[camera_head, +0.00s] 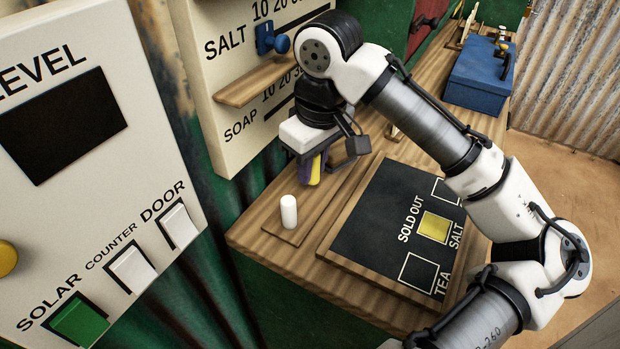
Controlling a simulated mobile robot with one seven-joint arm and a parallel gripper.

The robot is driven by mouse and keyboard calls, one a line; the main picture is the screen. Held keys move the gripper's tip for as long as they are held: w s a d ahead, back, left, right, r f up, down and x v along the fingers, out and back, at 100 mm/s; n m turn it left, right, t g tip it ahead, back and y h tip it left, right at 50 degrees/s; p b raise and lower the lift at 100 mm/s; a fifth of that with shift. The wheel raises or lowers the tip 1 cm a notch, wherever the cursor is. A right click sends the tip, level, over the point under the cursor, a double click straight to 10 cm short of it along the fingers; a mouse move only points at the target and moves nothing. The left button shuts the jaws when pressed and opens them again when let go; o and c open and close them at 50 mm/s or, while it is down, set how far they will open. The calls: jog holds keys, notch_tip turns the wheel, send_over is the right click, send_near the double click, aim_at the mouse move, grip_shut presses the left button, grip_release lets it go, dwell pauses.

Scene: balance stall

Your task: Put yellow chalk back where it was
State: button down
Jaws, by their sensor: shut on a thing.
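My gripper (312,172) points down over the back left part of the wooden counter. It is shut on the yellow chalk (316,170), which shows as a yellow strip between dark purplish fingers. The fingers hide part of the chalk, and I cannot tell whether its lower end touches the wood. A white chalk (289,212) stands upright on a narrow wooden strip (318,208), in front of my gripper and a little to its left.
A blackboard (375,225) with a yellow square (435,227) by SALT lies right of the strip. A price panel (235,120) with a wooden ledge (250,84) and blue slider (266,40) rises behind. A switch panel (90,190) stands left. A blue box (478,85) sits far right.

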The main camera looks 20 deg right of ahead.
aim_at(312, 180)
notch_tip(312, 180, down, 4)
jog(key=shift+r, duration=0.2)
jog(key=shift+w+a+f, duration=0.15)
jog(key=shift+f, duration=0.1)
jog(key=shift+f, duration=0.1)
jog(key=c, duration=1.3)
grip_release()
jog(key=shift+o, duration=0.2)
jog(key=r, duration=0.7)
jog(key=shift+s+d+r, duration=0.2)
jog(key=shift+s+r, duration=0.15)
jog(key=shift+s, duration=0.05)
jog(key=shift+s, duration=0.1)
☆ ☆ ☆ ☆ ☆
Work to complete
Write the lines out exactly, from the one with "Jaws, by their sensor: shut on a thing." down to the last line of the listing, and leave out all others.

Final answer
Jaws, by their sensor: shut on a thing.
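My gripper (312,172) points down over the back left part of the wooden counter. It is shut on the yellow chalk (316,170), which shows as a yellow strip between dark purplish fingers. The fingers hide part of the chalk, and I cannot tell whether its lower end touches the wood. A white chalk (289,212) stands upright on a narrow wooden strip (318,208), in front of my gripper and a little to its left.
A blackboard (375,225) with a yellow square (435,227) by SALT lies right of the strip. A price panel (235,120) with a wooden ledge (250,84) and blue slider (266,40) rises behind. A switch panel (90,190) stands left. A blue box (478,85) sits far right.

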The main camera looks 20 deg right of ahead.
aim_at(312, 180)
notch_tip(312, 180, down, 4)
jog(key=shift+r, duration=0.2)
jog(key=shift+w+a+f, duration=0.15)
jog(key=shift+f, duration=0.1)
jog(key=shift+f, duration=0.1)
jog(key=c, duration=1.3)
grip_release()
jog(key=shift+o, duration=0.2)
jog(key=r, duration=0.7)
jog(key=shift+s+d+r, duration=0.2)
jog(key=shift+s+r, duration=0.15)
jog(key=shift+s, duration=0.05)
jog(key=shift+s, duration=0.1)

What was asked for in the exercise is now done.